Everything in the listing except the pictures should be written out exactly.

-- BEGIN --

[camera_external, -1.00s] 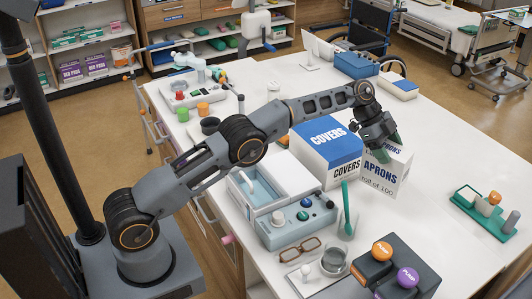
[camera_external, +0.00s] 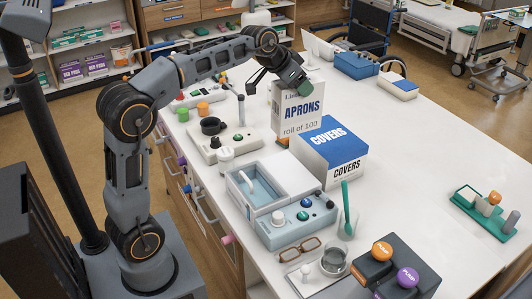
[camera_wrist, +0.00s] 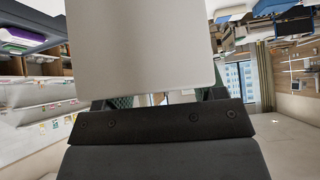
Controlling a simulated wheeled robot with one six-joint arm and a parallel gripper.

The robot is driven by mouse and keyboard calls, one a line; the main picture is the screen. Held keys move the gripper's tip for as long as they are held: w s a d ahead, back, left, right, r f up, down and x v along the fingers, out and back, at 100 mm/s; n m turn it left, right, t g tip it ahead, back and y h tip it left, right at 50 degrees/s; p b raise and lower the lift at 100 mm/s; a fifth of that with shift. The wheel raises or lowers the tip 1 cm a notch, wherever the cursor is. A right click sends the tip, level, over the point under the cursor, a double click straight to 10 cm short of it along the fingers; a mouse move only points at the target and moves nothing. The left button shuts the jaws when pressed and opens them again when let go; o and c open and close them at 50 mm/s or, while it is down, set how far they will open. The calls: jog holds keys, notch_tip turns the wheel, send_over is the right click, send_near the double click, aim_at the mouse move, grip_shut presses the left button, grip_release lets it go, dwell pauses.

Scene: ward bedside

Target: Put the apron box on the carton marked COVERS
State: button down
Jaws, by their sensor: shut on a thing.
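The apron box (camera_external: 302,112), white with blue APRONS lettering, is upright in the external view, at the back left of the carton marked COVERS. My gripper (camera_external: 295,85) is shut on its upper part from above. In the wrist view the box shows as a plain pale panel (camera_wrist: 140,45) beyond the gripper (camera_wrist: 163,98). The COVERS carton (camera_external: 332,165), white with a blue top, stands on the white table. The box's lower edge meets the carton's top edge in the picture; I cannot tell whether they touch.
A green toothbrush-like stick (camera_external: 345,205) stands in a clear holder nearby. Small devices and cups (camera_external: 210,126) line the left edge.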

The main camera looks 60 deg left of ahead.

-- END --

Answer
[camera_external, -1.00s] 
[camera_external, +0.00s] 
[camera_wrist, +0.00s] 
Controlling a simulated wheeled robot with one six-joint arm and a parallel gripper.

The robot is driven by mouse and keyboard calls, one a line; the main picture is the screen. Held keys move the gripper's tip for as long as they are held: w s a d ahead, back, left, right, r f up, down and x v along the fingers, out and back, at 100 mm/s; n m turn it left, right, t g tip it ahead, back and y h tip it left, right at 50 degrees/s; p b raise and lower the lift at 100 mm/s; a fifth of that with shift. The wheel raises or lowers the tip 1 cm a notch, wherever the cursor is. A right click sends the tip, level, over the point under the cursor, a double click straight to 10 cm short of it along the fingers; a mouse move only points at the target and moves nothing. The left button shuts the jaws when pressed and opens them again when let go; o and c open and close them at 50 mm/s or, while it is down, set how far they will open. The calls: jog holds keys, notch_tip turns the wheel, send_over is the right click, send_near the double click, aim_at the mouse move, grip_shut presses the left button, grip_release lets it go, dwell pauses.

Scene: ward bedside

Target: Put the apron box on the carton marked COVERS
State: button down
Jaws, by their sensor: shut on a thing.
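The apron box (camera_external: 302,112), white with blue APRONS lettering, is upright in the external view, at the back left of the carton marked COVERS. My gripper (camera_external: 295,85) is shut on its upper part from above. In the wrist view the box shows as a plain pale panel (camera_wrist: 140,45) beyond the gripper (camera_wrist: 163,98). The COVERS carton (camera_external: 332,165), white with a blue top, stands on the white table. The box's lower edge meets the carton's top edge in the picture; I cannot tell whether they touch.
A green toothbrush-like stick (camera_external: 345,205) stands in a clear holder nearby. Small devices and cups (camera_external: 210,126) line the left edge.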

The main camera looks 60 deg left of ahead.

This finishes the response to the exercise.